Introdução
Uma pesquisa rápida pela internet, a leitura despretensiosa de livros caros à tradição católica, ou a simples consulta aos nossos padres sobre as causas da crise da Igreja e do caos dos nossos dias levam o pesquisador sério, ou o mero curioso, ao encontro de algumas encíclicas papais do século XIX.
Se a Quanta Cura de Pio IX ou a Libertas de Leão XIII se avultam entre as mais lembradas, para não citar outras tantas desses dois papas, sempre haverá uma primeira, aquela a partir da qual o estudo principia. Nossos autores e professores favoritos são quase unânimes em afirmar que Mirari Vos de Gregório XVI é este documento.

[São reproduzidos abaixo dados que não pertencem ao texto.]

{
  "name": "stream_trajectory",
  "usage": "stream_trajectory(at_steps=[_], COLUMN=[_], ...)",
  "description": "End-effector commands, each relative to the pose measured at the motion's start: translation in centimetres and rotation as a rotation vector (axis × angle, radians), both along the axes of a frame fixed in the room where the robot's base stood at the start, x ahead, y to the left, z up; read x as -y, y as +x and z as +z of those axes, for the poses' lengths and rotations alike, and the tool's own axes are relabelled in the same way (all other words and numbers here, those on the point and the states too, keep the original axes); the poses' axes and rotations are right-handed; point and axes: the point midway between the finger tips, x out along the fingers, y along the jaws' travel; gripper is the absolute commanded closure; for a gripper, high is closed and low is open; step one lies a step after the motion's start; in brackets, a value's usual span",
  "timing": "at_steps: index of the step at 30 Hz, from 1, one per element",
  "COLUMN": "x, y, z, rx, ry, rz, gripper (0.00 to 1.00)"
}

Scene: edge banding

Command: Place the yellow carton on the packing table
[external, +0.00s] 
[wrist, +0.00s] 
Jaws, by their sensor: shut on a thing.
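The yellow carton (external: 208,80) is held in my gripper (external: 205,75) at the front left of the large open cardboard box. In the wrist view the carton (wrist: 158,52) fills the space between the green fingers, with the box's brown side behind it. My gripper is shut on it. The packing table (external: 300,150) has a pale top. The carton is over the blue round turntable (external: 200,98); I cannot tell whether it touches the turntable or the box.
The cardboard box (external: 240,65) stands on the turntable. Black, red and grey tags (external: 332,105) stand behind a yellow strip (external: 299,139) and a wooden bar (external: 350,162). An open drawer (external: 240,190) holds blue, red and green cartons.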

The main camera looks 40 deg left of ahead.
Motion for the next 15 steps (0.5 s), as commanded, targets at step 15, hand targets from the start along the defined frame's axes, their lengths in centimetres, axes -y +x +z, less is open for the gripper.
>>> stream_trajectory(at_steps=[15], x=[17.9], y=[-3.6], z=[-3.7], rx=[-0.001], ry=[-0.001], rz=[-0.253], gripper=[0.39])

A encíclica tem algumas características que a distinguem das anteriores. Ela é abrangente sem deixar de ser clara; responde a um problema da época com afirmações atemporais; e ratifica condenações anteriores em conjunto, servindo de modelo para as futuras.
Dom Félix Sardá y Salvany, em seu livro “Liberalismo é pecado” (Permanência 292), explica a gênese do problema condenado pela encíclica de 1832:
“Já quando apareceu na França, em sua primeira Revolução, a famosa Declaração dos Direitos do Homem, que continha em germe todos os desatinos do moderno liberalismo, foi condenada por Pio VI. Mais tarde, esta doutrina funesta foi desenvolvida e aceita por quase todos os governos da Europa, mesmo pelos príncipes soberanos, o que é uma das mais terríveis cegueiras que a história das monarquias ofereceu. Tomou em Espanha o nome pelo qual hoje é conhecida em toda parte: liberalismo.”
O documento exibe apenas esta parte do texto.